State v. Bergin. So let us assume that there is, indeed, a material omission. A court finds that the warrant, with the material omitted, would not sustain a finding of probable cause. Then what? One could argue logically that when a search warrant is invalid, the fruits of the search are suppressed. If an arrest warrant is invalid, the arrest should be invalidated. But wait:
The relationship between an illegal arrest and a subsequent prosecution under federal constitutional law is well settled. In an unbroken line of cases dating back to 1886, the federal rule has been that an illegal arrest will not bar a subsequent prosecution or void a resulting conviction. United States v. Crews, 445 U.S. 463, 474 (1980); Gerstein v. Pugh, 420 U.S. 103, 119 (1975); United States v. Blue, 384 U.S. 251, 255 (1966); Frisbie v. Collins, 342 U.S. 519, 522 (1952); Ker v. Illinois, 119 U.S. 436, 440 (1886).
State v. Fleming. An illegal arrest does not stop a prosecution nor does it void a conviction. The argument, it seems, is that you’ve committed the crime if you’ve committed the crime and any illegality in actually initiating the prosecution shouldn’t enable you to go scot-free. What does it get you, then? A Franks violation in an arrest warrant gets you a suppression of the fruits of that illegal arrest: a confession, items seized, etc. But it doesn’t change the fact that you have been accused and thus can be prosecuted for the crime.

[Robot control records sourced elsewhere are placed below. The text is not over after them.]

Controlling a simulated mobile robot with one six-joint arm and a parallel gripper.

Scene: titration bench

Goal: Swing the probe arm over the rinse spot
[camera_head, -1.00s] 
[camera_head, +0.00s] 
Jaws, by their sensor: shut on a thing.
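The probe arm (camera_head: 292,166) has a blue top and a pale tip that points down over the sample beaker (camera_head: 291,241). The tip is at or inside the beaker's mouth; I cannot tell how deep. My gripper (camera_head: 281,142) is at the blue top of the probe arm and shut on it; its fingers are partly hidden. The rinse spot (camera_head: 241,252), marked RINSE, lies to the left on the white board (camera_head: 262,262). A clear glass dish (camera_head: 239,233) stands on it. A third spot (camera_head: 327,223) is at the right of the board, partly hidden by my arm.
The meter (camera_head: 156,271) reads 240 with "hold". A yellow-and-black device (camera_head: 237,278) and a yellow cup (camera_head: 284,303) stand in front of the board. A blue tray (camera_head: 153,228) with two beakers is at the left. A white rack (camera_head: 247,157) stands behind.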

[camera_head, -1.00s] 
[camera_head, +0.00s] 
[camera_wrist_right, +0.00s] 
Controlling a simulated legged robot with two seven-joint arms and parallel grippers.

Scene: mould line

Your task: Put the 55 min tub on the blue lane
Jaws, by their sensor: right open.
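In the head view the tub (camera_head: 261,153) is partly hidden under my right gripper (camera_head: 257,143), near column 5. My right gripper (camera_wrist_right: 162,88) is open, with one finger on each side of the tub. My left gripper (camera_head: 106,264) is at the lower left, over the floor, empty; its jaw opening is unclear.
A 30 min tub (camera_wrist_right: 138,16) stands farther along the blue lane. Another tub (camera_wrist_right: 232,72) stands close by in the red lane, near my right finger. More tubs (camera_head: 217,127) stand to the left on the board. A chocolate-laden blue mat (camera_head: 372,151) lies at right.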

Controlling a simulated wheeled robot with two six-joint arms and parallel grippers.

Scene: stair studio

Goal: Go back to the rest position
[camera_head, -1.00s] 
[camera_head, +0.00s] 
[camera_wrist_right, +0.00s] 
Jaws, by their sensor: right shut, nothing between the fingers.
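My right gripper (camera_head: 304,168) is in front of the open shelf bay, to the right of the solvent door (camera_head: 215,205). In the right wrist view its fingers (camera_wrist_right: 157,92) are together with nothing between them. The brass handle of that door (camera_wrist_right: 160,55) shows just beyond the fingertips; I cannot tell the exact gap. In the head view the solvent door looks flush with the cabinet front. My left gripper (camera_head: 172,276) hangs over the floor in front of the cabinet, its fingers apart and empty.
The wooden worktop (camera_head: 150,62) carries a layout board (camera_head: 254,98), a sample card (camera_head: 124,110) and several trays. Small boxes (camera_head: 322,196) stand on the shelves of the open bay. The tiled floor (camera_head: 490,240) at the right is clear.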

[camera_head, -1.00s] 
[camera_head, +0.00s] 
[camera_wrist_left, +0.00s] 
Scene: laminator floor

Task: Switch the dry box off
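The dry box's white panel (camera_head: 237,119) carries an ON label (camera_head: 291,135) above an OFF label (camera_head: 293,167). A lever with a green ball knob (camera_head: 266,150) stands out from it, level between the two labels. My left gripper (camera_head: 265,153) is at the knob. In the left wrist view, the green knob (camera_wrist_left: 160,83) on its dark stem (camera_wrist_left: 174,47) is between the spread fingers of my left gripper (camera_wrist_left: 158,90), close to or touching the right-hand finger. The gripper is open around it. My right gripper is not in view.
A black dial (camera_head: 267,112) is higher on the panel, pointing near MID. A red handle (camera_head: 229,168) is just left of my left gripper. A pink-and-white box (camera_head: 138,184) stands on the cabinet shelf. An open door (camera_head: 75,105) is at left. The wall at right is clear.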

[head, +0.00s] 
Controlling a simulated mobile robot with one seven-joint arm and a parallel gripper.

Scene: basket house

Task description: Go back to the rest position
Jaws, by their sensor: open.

A Franks violation in an affidavit supporting an arrest warrant does not entitle a defendant to the dismissal of the charges for which he was arrested. Such a violation may require the suppression of evidence or statements obtained as a result of the execution of the warrant but it does not deprive the court of jurisdiction nor does it bar a subsequent prosecution or void a resulting conviction. United States v. Crews, 445 U.S. 463, 474 (1980); Gerstein v. Pugh, 420 U.S. 103, 119 (1975); United States v. Blue, 384 U.S. 251, 255 (1966); Frisbie v. Collins, 342 U.S. 519, 522 (1952); Ker v. Illinois, 119 U.S. 436, 440 (1886).
State v. Patterson. This, of course, assumes that there are “fruits” of the illegal arrest. What of the case where there are none? You can easily imagine the scenario where the omission of potentially exculpatory information permits the State to obtain a warrant for the arrest of an individual, thus initiating the criminal prosecution. After that, it’s their decision whether to pursue the charges or not and that power essentially entitles the State to force the defendant to a trial, at expense to himself or to the State, through the office of the public defender.
A Constitutional violation caused by the improper acts of the agents of the State having been established, the jurisprudence in this area provides for no real remedy whatsoever. This is a glaring hole in Constitutional caselaw that can be exploited to harass, threaten and otherwise ruin perfectly innocent people. To acknowledge on one hand that the State has engaged in illegal activity and yet on the other permit the same State to continue to reap the benefit of that illegal activity and to force the defendant to risk a trial or accept a compromise deal vitiates Due Process in the worst way. I have not been able to find a mechanism by which the prosecution itself can be dismissed where a warrant has been found to have been obtained by illegal means. Do you know of any?